Identity intelligence aside, the new Joint Publication 3-05 provides an informative account of the role of special operations, along with some notable changes from previous special operations doctrine.

“Special operations require unique modes of employment, tactics, techniques, procedures, and equipment. They are often conducted in hostile, denied, or politically and/or diplomatically sensitive environments, and are characterized by one or more of the following: time-sensitivity, clandestine or covert nature, low visibility, work with or through indigenous forces, greater requirements for regional orientation and cultural expertise, and a higher degree of risk,” JP 3-05 says.
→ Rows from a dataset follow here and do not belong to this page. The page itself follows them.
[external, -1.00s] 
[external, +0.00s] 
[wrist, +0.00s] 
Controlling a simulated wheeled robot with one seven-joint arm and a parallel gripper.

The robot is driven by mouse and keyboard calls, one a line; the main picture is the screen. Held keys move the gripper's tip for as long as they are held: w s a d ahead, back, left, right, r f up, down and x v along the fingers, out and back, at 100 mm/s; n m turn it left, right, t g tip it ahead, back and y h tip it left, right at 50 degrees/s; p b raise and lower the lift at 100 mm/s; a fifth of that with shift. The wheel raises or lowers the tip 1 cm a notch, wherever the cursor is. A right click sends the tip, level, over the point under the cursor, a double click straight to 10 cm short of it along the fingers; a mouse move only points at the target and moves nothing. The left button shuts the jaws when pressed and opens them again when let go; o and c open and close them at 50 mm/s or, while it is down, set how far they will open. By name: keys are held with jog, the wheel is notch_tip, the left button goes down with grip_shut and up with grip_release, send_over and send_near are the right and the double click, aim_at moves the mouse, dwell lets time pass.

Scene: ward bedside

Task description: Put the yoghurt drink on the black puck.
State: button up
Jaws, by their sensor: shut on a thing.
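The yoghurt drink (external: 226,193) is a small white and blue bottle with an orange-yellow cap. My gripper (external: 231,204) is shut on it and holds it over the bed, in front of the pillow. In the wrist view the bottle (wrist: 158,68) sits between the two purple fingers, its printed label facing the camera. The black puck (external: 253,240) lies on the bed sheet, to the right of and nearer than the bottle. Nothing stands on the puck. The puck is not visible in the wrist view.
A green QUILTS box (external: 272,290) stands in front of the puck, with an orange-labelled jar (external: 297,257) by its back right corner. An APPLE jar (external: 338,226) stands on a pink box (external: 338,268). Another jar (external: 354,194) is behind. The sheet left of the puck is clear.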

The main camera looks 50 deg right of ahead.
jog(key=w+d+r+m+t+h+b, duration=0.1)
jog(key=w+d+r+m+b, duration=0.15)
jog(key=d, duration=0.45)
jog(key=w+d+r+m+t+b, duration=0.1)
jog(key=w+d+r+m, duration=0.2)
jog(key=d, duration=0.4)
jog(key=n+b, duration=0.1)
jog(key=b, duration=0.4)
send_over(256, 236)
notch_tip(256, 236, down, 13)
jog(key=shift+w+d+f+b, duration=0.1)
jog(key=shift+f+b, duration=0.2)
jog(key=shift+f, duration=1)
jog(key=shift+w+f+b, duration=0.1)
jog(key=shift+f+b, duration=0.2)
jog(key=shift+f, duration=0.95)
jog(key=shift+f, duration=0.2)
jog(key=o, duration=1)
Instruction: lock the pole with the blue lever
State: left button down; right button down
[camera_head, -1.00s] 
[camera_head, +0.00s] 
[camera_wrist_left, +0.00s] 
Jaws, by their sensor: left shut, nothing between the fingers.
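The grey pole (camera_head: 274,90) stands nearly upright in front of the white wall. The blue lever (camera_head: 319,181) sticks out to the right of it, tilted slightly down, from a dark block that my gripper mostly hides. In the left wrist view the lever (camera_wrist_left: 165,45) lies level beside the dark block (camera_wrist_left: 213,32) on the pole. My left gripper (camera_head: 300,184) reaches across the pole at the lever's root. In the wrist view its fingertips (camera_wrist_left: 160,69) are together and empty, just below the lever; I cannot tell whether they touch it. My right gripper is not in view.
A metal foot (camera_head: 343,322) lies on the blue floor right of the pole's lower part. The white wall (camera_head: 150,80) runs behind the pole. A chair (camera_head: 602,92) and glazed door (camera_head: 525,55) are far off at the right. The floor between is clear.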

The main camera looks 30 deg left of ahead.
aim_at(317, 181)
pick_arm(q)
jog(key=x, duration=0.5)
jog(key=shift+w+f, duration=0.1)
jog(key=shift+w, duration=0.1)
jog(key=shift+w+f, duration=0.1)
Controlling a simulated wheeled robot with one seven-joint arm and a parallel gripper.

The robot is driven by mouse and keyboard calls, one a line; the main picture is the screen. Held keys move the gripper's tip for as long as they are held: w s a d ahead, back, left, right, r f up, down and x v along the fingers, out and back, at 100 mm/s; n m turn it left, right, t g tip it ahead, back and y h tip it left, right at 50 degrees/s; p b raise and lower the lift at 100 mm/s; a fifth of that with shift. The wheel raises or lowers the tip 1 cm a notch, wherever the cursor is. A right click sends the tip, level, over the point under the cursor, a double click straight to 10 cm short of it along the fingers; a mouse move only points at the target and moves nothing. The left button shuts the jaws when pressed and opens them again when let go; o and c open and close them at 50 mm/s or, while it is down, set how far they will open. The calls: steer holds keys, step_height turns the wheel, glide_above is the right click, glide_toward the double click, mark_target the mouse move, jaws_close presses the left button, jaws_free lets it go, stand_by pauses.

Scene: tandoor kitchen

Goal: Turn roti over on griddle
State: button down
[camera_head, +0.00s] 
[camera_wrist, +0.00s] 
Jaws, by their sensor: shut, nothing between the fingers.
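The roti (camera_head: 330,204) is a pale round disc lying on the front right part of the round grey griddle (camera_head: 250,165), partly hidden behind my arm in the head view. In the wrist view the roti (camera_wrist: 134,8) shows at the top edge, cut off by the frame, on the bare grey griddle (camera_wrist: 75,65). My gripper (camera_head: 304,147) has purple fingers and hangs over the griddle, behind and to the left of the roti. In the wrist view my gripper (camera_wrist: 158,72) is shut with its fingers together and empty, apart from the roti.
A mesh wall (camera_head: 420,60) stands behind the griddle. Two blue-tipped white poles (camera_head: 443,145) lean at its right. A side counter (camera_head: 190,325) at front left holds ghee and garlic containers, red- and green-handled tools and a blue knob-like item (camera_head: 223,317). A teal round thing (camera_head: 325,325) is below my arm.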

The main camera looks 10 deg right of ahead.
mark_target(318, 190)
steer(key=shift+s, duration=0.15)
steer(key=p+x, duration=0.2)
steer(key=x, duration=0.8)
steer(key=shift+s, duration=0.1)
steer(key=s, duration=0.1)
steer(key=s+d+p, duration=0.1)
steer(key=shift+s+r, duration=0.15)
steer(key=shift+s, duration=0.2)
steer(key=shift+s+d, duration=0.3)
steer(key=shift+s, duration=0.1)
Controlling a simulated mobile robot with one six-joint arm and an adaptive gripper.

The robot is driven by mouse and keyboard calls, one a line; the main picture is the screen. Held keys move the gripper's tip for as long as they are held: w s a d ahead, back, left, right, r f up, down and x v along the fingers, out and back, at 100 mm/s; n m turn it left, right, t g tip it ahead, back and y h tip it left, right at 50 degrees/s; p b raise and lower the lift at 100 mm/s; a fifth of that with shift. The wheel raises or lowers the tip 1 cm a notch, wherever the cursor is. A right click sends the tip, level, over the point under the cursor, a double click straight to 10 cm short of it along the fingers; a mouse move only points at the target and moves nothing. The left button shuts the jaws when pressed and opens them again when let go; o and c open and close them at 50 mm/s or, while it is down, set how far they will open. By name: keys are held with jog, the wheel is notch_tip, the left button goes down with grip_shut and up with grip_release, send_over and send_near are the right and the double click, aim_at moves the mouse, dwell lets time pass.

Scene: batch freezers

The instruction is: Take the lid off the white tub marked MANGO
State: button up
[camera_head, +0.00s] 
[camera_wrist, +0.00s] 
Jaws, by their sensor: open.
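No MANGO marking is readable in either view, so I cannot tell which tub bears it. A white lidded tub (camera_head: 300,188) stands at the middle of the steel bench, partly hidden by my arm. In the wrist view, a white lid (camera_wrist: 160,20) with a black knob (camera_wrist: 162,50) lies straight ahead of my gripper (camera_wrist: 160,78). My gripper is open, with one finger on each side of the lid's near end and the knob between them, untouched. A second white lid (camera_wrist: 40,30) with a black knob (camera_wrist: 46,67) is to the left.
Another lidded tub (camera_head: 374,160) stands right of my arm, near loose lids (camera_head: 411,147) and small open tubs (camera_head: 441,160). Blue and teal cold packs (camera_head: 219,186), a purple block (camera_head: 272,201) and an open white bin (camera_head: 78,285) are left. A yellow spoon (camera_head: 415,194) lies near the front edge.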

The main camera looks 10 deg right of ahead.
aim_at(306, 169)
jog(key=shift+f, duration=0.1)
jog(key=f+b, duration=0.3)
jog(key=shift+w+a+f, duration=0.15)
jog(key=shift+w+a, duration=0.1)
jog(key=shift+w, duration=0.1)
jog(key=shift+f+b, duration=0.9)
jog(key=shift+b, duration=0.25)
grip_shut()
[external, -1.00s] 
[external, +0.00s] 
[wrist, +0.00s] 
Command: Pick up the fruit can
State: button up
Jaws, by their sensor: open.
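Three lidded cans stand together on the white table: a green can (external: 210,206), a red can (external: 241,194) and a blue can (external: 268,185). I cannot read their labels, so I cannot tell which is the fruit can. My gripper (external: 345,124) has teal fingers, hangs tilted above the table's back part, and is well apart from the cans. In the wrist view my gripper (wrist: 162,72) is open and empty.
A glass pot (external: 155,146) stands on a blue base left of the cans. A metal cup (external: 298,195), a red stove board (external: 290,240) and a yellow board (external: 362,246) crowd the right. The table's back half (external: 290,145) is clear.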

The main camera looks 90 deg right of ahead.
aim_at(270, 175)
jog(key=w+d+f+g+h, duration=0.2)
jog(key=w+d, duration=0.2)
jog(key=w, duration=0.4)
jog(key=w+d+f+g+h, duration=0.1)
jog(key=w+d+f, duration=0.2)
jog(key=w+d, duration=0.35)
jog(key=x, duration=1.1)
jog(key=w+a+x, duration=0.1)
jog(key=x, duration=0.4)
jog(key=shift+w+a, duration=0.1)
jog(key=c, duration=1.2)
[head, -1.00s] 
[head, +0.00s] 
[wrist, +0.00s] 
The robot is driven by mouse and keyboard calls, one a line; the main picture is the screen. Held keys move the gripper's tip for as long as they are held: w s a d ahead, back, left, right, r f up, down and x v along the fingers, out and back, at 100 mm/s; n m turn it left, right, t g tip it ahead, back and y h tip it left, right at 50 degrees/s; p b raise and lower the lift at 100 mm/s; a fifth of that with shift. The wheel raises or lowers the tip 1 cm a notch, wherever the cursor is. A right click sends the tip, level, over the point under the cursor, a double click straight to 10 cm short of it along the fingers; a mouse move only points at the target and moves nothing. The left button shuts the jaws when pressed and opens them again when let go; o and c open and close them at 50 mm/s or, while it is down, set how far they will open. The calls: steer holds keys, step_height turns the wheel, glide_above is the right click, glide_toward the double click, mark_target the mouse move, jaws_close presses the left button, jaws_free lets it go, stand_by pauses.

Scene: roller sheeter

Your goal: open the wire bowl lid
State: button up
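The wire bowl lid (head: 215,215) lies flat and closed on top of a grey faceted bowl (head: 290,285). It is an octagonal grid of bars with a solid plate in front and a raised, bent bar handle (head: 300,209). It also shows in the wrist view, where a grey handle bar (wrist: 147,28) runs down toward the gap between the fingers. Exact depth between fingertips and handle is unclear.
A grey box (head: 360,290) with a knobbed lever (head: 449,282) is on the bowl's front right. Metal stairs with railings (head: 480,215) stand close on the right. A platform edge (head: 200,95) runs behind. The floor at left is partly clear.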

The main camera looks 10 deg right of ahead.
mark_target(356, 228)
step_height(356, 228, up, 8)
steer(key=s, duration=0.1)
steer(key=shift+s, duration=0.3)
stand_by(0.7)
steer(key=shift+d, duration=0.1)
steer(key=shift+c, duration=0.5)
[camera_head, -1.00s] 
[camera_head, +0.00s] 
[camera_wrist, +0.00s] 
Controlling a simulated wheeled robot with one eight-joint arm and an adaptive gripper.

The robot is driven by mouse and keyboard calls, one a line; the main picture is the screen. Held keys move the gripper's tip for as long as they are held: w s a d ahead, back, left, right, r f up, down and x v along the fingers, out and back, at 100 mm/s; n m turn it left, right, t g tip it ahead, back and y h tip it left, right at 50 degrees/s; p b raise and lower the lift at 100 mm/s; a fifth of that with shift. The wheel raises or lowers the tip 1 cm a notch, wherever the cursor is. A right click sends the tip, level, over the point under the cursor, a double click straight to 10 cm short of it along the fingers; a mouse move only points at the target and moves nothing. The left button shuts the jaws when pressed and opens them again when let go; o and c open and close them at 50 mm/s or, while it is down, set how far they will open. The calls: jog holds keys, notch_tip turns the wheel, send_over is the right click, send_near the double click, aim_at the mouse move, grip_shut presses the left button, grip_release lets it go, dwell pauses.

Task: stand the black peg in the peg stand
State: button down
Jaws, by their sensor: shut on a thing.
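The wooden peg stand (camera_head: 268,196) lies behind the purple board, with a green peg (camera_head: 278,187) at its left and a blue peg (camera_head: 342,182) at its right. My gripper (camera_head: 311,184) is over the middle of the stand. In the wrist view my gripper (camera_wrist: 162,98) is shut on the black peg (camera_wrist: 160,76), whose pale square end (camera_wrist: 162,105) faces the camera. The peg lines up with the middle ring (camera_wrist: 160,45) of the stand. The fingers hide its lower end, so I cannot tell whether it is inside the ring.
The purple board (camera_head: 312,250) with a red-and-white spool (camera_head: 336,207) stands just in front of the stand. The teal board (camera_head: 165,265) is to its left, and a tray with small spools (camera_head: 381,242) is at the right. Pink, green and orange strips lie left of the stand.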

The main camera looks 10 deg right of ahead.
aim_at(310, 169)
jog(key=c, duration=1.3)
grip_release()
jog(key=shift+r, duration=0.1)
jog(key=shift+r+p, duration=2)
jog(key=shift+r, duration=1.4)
The previous edition of this publication (dated 2011) had identified 11 core activities for special operations: direct action, special reconnaissance, counterproliferation of weapons of mass destruction, counterterrorism, unconventional warfare, foreign internal defense, security force assistance, counterinsurgency, information operations (IO), military information support operations (MISO), and civil affairs operations.

The new edition adds a 12th mission that up to now had not been considered a core activity: hostage rescue and recovery.

“Hostage rescue and recovery operations are sensitive crisis response missions in response to terrorist threats and incidents. Offensive operations in support of hostage rescue and recovery can include the recapture of US facilities, installations, and sensitive material overseas,” the new JP 3-05 states.